Die Bestattung unter Bäumen mache eine Grabpflege als kulturell verwurzelte Form der Trauerarbeit unmöglich. Die vielen Blumen und Kerzen an Orten tödlicher Verkehrsunfälle und Gewaltdelikte mache deutlich, wie wichtig Zeichen der Verbundenheit für Trauernde seien. „Längst hat man auf vielen Friedhöfen auch bei anonymen oder halbanonymen Grabfeldern diesem Anliegen Rechnung getragen.“ Die Namenstafel am Baum im Friedwald ermögliche zwar das Anbringen eines christlichen Symbols. „Doch steht das offensichtlich in keinem Verhältnis zu den Möglichkeiten, die sich bei der liebevollen Gestaltung einer Gruft auf dem Friedhof ergeben.“ Als deutliches Zeugnis der christlichen Hoffnung könne der Friedhof als Ganzes zu einer Stätte der Verkündigung und der christlichen Auferstehung werden, zitierte Haunerland das Schreiben „Tote begraben und Trauernde trösten“ der Deutschen Bischofskonferenz. Unter kulturellen Gesichtspunkten sei der Friedhof vor Ort außerdem wichtig, weil er an die Vergangenheit der Heimat und die Wurzeln der eigenen Lebensgeschichte erinnere.
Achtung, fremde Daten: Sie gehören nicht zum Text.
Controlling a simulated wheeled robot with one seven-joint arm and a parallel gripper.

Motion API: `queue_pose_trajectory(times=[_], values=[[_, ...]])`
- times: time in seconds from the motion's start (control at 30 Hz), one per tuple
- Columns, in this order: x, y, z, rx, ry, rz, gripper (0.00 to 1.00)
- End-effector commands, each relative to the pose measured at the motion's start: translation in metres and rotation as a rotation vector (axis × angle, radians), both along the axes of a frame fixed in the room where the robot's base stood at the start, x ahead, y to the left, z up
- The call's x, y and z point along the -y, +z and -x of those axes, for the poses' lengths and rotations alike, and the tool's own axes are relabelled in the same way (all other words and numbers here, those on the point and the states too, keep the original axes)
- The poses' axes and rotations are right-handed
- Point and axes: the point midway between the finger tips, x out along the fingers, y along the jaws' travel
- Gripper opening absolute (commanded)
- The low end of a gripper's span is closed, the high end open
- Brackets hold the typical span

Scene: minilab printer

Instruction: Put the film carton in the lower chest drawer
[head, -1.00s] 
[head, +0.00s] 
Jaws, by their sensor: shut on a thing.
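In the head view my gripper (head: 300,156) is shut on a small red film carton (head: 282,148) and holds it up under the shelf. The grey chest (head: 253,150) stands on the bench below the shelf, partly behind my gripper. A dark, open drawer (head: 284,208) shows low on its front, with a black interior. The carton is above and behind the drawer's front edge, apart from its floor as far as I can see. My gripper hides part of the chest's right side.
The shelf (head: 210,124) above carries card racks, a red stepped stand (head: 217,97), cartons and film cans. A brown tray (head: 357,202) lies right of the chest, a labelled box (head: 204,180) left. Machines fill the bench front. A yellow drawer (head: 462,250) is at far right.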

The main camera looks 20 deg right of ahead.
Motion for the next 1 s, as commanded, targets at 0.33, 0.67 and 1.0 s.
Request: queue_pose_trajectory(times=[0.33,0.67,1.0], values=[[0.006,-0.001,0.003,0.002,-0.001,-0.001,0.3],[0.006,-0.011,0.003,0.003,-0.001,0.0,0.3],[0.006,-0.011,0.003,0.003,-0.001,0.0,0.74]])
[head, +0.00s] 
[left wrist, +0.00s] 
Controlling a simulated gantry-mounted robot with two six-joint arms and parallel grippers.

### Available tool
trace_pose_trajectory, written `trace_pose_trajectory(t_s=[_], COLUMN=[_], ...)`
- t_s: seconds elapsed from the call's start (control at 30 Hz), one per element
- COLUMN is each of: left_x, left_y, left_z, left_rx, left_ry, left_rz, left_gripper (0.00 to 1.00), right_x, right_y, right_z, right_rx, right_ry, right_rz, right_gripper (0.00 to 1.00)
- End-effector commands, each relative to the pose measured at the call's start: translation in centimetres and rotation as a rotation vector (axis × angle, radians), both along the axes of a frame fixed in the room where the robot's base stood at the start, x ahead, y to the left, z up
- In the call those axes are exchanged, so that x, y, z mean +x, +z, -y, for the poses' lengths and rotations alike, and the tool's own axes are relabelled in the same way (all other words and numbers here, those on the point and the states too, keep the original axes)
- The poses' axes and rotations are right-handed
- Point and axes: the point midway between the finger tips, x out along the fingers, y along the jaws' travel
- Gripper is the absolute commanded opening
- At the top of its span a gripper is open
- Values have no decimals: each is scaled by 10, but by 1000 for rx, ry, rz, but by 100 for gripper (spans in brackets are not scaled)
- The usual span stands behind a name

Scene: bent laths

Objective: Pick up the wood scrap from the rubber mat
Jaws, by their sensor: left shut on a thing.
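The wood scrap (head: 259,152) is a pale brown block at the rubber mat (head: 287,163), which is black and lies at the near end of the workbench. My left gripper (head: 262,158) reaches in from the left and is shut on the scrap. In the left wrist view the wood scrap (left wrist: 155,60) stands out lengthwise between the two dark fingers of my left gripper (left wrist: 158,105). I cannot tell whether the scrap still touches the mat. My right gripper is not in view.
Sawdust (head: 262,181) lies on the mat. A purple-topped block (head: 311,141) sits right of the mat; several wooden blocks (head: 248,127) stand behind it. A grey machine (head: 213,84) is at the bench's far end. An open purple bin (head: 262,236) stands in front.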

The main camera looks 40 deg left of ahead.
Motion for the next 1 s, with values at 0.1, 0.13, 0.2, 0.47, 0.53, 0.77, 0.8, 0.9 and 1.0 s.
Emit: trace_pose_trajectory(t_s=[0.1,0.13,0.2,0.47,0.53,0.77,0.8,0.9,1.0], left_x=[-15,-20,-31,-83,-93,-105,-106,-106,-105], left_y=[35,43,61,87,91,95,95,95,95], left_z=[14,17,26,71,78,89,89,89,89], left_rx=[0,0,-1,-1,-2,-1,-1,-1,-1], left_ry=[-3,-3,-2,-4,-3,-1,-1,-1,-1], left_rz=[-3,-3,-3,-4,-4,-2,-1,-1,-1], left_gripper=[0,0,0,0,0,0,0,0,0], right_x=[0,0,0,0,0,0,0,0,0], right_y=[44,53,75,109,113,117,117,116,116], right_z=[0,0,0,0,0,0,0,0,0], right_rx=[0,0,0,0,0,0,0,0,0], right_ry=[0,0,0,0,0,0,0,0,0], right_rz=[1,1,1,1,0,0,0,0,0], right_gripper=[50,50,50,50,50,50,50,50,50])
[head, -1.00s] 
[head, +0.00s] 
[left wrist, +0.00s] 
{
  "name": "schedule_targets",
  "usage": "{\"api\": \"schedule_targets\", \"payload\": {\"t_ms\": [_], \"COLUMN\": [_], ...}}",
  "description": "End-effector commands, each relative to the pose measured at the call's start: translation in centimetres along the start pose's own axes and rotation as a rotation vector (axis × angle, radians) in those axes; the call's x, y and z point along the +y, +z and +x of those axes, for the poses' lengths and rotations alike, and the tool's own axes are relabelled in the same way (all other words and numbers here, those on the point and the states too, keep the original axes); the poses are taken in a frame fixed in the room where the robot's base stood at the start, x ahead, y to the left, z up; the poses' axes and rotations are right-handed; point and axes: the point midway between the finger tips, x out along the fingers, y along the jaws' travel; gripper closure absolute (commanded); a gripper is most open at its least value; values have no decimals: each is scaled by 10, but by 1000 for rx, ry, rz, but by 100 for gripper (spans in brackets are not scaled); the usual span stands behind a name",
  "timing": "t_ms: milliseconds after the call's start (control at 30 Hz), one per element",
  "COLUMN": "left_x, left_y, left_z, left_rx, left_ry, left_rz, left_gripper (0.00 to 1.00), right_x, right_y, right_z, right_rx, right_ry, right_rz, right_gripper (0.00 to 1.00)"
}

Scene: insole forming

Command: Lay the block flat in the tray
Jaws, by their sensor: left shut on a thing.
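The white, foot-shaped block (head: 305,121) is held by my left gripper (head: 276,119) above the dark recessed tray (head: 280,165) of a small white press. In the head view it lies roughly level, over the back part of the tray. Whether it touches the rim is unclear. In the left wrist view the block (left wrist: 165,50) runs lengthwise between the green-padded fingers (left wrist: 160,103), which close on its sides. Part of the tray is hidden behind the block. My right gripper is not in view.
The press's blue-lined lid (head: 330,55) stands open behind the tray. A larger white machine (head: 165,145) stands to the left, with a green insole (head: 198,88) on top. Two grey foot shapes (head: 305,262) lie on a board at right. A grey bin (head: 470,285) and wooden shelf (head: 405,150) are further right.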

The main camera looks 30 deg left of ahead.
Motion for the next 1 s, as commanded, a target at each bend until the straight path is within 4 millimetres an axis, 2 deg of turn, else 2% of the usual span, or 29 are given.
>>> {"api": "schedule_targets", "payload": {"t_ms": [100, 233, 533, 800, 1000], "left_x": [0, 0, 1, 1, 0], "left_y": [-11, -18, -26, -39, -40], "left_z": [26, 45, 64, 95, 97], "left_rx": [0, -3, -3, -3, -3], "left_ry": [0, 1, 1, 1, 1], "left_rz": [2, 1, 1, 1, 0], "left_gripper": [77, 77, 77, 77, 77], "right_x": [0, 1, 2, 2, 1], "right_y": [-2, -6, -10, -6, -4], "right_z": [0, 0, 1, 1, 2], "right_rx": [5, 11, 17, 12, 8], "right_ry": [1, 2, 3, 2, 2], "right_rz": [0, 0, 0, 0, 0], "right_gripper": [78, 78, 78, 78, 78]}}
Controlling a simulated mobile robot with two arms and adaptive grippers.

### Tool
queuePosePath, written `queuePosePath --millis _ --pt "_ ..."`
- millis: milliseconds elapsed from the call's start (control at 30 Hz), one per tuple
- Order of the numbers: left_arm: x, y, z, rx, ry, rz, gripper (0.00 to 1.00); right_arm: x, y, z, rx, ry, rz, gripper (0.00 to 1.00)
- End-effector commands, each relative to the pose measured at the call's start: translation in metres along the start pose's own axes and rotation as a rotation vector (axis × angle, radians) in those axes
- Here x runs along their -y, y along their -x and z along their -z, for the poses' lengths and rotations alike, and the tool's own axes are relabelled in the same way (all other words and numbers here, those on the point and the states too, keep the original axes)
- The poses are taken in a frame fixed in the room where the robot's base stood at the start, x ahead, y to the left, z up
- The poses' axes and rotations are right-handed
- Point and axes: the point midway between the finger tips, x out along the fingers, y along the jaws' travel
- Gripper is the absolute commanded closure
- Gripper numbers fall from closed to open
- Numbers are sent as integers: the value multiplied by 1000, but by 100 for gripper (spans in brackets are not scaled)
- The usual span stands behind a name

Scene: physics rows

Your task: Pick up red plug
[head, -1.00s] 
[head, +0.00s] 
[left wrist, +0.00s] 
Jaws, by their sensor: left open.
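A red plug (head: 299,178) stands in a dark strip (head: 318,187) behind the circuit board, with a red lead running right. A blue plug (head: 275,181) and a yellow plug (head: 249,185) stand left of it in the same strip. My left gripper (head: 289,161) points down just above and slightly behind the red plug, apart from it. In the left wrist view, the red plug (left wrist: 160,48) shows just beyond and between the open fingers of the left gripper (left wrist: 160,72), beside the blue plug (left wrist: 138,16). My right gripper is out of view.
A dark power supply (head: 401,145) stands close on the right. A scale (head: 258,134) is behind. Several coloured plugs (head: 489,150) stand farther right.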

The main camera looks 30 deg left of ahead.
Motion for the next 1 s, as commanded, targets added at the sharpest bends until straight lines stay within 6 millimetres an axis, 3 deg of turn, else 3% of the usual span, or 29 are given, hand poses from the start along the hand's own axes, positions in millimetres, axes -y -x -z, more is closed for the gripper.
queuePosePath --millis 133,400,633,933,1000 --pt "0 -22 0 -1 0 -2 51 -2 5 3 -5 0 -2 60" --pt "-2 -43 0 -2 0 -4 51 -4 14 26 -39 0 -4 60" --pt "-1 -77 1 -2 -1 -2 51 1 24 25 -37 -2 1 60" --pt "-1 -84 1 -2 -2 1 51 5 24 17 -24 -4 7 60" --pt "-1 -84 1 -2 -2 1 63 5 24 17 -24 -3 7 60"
Aus theologischer Sicht spreche gegen den Friedwald, dass der Begründer der Idee, der Schweizer Ueli Sauter, eine naturreligiöse Vorstellung vertrete. Die deutschen Bischöfe gingen daher davon aus, „dass die Grundgestalt dieser Bestattungsform und ihre Rahmenbedingungen eine Interpretation begünstigen, die kaum mit dem christlichen Glauben zu vereinbaren ist“. Auch bei der traditionellen Bestattung auf dem Friedhof der tote Leib der Erde anvertraut. Der katholische Ritus betone aber den vorläufigen Charakter der Übergabe: „Wir übergeben den Leib der Erde. Christus, der von den Toten auferstanden ist, wird auch unsern Bruder/unsere Schwester zum Leben erwecken.“
Trotz der genannten Bedenken könne die katholische Kirche einem Katholiken laut Kirchenrecht nur dann ein Begräbnis im Friedwald verweigern, wenn er offenkundig Irrlehren verkündete, sich von der Kirche lossagte oder eine Spaltung verursachte, oder sich aus Gründen, die der christlichen Glaubenslehre widersprechen, für eine Feuerbestattung entschied oder sein kirchliches Begräbnis nicht ohne öffentliches Ärgernis bei den Gläubigen gewährt werden könne.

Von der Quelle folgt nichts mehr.